*EXERCISE:*
Copy out the entries below precisely; nothing is to be omitted.

(Recorded robot episodes)

- - - - -

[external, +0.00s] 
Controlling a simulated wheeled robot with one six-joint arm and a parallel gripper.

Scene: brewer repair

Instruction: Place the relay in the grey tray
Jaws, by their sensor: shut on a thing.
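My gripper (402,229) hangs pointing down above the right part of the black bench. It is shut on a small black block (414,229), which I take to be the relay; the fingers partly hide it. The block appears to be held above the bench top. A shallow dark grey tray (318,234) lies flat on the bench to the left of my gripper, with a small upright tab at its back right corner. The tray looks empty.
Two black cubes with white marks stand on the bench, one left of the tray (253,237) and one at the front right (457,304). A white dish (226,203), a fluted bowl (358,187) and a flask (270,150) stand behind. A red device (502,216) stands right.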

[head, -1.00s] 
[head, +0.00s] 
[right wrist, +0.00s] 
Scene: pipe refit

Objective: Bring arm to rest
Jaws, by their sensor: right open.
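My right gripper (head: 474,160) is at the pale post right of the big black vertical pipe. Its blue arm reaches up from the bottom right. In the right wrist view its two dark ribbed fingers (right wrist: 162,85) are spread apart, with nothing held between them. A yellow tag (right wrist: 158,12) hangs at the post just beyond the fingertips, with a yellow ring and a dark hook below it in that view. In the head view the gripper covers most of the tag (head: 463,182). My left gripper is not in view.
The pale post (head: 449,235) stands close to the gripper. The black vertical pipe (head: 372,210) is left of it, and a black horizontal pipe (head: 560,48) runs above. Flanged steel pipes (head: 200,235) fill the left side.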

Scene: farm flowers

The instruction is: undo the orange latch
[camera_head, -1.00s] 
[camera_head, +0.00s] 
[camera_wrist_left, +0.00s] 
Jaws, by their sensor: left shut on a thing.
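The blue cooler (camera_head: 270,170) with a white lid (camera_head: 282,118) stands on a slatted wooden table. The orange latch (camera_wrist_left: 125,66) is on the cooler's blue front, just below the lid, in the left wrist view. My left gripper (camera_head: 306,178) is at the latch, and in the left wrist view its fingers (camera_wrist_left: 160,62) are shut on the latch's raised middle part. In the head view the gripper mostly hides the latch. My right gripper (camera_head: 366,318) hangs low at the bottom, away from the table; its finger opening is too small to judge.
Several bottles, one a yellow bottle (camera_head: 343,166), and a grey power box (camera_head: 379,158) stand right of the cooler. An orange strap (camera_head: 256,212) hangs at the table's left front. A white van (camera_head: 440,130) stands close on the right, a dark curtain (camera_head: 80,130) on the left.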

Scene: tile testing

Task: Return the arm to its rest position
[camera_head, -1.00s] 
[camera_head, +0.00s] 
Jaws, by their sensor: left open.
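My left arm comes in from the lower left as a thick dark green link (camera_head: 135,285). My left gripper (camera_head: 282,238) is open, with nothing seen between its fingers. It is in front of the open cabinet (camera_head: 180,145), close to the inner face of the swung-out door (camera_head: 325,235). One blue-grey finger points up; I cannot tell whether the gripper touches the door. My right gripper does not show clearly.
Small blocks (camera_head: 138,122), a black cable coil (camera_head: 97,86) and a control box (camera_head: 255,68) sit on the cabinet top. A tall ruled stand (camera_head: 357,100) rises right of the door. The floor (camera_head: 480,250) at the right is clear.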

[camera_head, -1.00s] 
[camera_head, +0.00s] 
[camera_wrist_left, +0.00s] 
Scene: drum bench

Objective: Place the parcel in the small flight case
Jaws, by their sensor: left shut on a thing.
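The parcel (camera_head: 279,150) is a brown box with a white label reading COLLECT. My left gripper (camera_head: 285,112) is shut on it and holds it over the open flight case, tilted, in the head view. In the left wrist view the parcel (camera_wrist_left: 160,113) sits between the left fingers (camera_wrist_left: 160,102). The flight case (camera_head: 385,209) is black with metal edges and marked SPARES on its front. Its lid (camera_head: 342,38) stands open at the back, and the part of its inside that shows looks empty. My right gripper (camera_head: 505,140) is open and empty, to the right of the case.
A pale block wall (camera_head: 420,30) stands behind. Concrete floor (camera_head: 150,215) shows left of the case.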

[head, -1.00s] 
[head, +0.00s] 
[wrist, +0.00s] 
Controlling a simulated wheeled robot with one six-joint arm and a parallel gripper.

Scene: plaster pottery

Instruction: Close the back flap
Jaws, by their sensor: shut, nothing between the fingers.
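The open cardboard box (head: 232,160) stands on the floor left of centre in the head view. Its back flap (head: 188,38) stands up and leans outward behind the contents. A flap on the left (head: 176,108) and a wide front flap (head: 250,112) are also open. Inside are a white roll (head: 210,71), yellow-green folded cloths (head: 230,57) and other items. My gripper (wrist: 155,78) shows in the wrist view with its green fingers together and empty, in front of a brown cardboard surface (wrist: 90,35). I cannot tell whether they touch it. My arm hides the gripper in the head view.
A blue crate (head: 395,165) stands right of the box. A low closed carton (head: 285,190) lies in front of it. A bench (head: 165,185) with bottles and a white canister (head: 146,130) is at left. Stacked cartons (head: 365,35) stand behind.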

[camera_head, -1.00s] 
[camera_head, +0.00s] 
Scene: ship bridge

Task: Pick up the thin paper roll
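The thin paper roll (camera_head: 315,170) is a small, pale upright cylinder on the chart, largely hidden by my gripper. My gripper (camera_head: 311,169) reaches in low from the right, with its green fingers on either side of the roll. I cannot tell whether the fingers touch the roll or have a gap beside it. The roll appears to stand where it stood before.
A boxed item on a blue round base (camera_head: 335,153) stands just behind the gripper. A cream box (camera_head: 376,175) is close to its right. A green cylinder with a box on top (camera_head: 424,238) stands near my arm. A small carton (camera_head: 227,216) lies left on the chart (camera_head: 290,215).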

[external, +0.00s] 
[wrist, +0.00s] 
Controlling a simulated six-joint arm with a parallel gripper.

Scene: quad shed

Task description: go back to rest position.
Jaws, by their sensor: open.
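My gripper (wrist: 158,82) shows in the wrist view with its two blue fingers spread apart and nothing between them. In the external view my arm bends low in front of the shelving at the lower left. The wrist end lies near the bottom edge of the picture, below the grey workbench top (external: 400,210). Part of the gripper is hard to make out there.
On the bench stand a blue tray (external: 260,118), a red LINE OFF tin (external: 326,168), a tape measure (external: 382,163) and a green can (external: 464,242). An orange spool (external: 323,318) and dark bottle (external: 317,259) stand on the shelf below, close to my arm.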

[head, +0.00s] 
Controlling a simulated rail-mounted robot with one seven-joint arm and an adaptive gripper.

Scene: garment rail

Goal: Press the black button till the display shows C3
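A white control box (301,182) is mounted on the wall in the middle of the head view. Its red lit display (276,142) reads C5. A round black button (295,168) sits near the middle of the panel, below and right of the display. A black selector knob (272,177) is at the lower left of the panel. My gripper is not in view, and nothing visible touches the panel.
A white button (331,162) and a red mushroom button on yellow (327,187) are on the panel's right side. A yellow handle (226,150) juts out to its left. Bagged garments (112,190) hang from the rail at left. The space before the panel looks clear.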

- - - - -

*COMPLETED TASK:*
[external, +0.00s] 
Controlling a simulated wheeled robot with one six-joint arm and a parallel gripper.

Scene: brewer repair

Instruction: Place the relay in the grey tray
Jaws, by their sensor: shut on a thing.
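My gripper (402,229) hangs pointing down above the right part of the black bench. It is shut on a small black block (414,229), which I take to be the relay; the fingers partly hide it. The block appears to be held above the bench top. A shallow dark grey tray (318,234) lies flat on the bench to the left of my gripper, with a small upright tab at its back right corner. The tray looks empty.
Two black cubes with white marks stand on the bench, one left of the tray (253,237) and one at the front right (457,304). A white dish (226,203), a fluted bowl (358,187) and a flask (270,150) stand behind. A red device (502,216) stands right.

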[head, -1.00s] 
[head, +0.00s] 
[right wrist, +0.00s] 
Scene: pipe refit

Objective: Bring arm to rest
Jaws, by their sensor: right open.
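My right gripper (head: 474,160) is at the pale post right of the big black vertical pipe. Its blue arm reaches up from the bottom right. In the right wrist view its two dark ribbed fingers (right wrist: 162,85) are spread apart, with nothing held between them. A yellow tag (right wrist: 158,12) hangs at the post just beyond the fingertips, with a yellow ring and a dark hook below it in that view. In the head view the gripper covers most of the tag (head: 463,182). My left gripper is not in view.
The pale post (head: 449,235) stands close to the gripper. The black vertical pipe (head: 372,210) is left of it, and a black horizontal pipe (head: 560,48) runs above. Flanged steel pipes (head: 200,235) fill the left side.

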Scene: farm flowers

The instruction is: undo the orange latch
[camera_head, -1.00s] 
[camera_head, +0.00s] 
[camera_wrist_left, +0.00s] 
Jaws, by their sensor: left shut on a thing.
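The blue cooler (camera_head: 270,170) with a white lid (camera_head: 282,118) stands on a slatted wooden table. The orange latch (camera_wrist_left: 125,66) is on the cooler's blue front, just below the lid, in the left wrist view. My left gripper (camera_head: 306,178) is at the latch, and in the left wrist view its fingers (camera_wrist_left: 160,62) are shut on the latch's raised middle part. In the head view the gripper mostly hides the latch. My right gripper (camera_head: 366,318) hangs low at the bottom, away from the table; its finger opening is too small to judge.
Several bottles, one a yellow bottle (camera_head: 343,166), and a grey power box (camera_head: 379,158) stand right of the cooler. An orange strap (camera_head: 256,212) hangs at the table's left front. A white van (camera_head: 440,130) stands close on the right, a dark curtain (camera_head: 80,130) on the left.

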Scene: tile testing

Task: Return the arm to its rest position
[camera_head, -1.00s] 
[camera_head, +0.00s] 
Jaws, by their sensor: left open.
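My left arm comes in from the lower left as a thick dark green link (camera_head: 135,285). My left gripper (camera_head: 282,238) is open, with nothing seen between its fingers. It is in front of the open cabinet (camera_head: 180,145), close to the inner face of the swung-out door (camera_head: 325,235). One blue-grey finger points up; I cannot tell whether the gripper touches the door. My right gripper does not show clearly.
Small blocks (camera_head: 138,122), a black cable coil (camera_head: 97,86) and a control box (camera_head: 255,68) sit on the cabinet top. A tall ruled stand (camera_head: 357,100) rises right of the door. The floor (camera_head: 480,250) at the right is clear.

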[camera_head, -1.00s] 
[camera_head, +0.00s] 
[camera_wrist_left, +0.00s] 
Scene: drum bench

Objective: Place the parcel in the small flight case
Jaws, by their sensor: left shut on a thing.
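The parcel (camera_head: 279,150) is a brown box with a white label reading COLLECT. My left gripper (camera_head: 285,112) is shut on it and holds it over the open flight case, tilted, in the head view. In the left wrist view the parcel (camera_wrist_left: 160,113) sits between the left fingers (camera_wrist_left: 160,102). The flight case (camera_head: 385,209) is black with metal edges and marked SPARES on its front. Its lid (camera_head: 342,38) stands open at the back, and the part of its inside that shows looks empty. My right gripper (camera_head: 505,140) is open and empty, to the right of the case.
A pale block wall (camera_head: 420,30) stands behind. Concrete floor (camera_head: 150,215) shows left of the case.

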[head, -1.00s] 
[head, +0.00s] 
[wrist, +0.00s] 
Controlling a simulated wheeled robot with one six-joint arm and a parallel gripper.

Scene: plaster pottery

Instruction: Close the back flap
Jaws, by their sensor: shut, nothing between the fingers.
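The open cardboard box (head: 232,160) stands on the floor left of centre in the head view. Its back flap (head: 188,38) stands up and leans outward behind the contents. A flap on the left (head: 176,108) and a wide front flap (head: 250,112) are also open. Inside are a white roll (head: 210,71), yellow-green folded cloths (head: 230,57) and other items. My gripper (wrist: 155,78) shows in the wrist view with its green fingers together and empty, in front of a brown cardboard surface (wrist: 90,35). I cannot tell whether they touch it. My arm hides the gripper in the head view.
A blue crate (head: 395,165) stands right of the box. A low closed carton (head: 285,190) lies in front of it. A bench (head: 165,185) with bottles and a white canister (head: 146,130) is at left. Stacked cartons (head: 365,35) stand behind.

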[camera_head, -1.00s] 
[camera_head, +0.00s] 
Scene: ship bridge

Task: Pick up the thin paper roll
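The thin paper roll (camera_head: 315,170) is a small, pale upright cylinder on the chart, largely hidden by my gripper. My gripper (camera_head: 311,169) reaches in low from the right, with its green fingers on either side of the roll. I cannot tell whether the fingers touch the roll or have a gap beside it. The roll appears to stand where it stood before.
A boxed item on a blue round base (camera_head: 335,153) stands just behind the gripper. A cream box (camera_head: 376,175) is close to its right. A green cylinder with a box on top (camera_head: 424,238) stands near my arm. A small carton (camera_head: 227,216) lies left on the chart (camera_head: 290,215).

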[external, +0.00s] 
[wrist, +0.00s] 
Controlling a simulated six-joint arm with a parallel gripper.

Scene: quad shed

Task description: go back to rest position.
Jaws, by their sensor: open.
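My gripper (wrist: 158,82) shows in the wrist view with its two blue fingers spread apart and nothing between them. In the external view my arm bends low in front of the shelving at the lower left. The wrist end lies near the bottom edge of the picture, below the grey workbench top (external: 400,210). Part of the gripper is hard to make out there.
On the bench stand a blue tray (external: 260,118), a red LINE OFF tin (external: 326,168), a tape measure (external: 382,163) and a green can (external: 464,242). An orange spool (external: 323,318) and dark bottle (external: 317,259) stand on the shelf below, close to my arm.

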[head, +0.00s] 
Controlling a simulated rail-mounted robot with one seven-joint arm and an adaptive gripper.

Scene: garment rail

Goal: Press the black button till the display shows C3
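A white control box (301,182) is mounted on the wall in the middle of the head view. Its red lit display (276,142) reads C5. A round black button (295,168) sits near the middle of the panel, below and right of the display. A black selector knob (272,177) is at the lower left of the panel. My gripper is not in view, and nothing visible touches the panel.
A white button (331,162) and a red mushroom button on yellow (327,187) are on the panel's right side. A yellow handle (226,150) juts out to its left. Bagged garments (112,190) hang from the rail at left. The space before the panel looks clear.

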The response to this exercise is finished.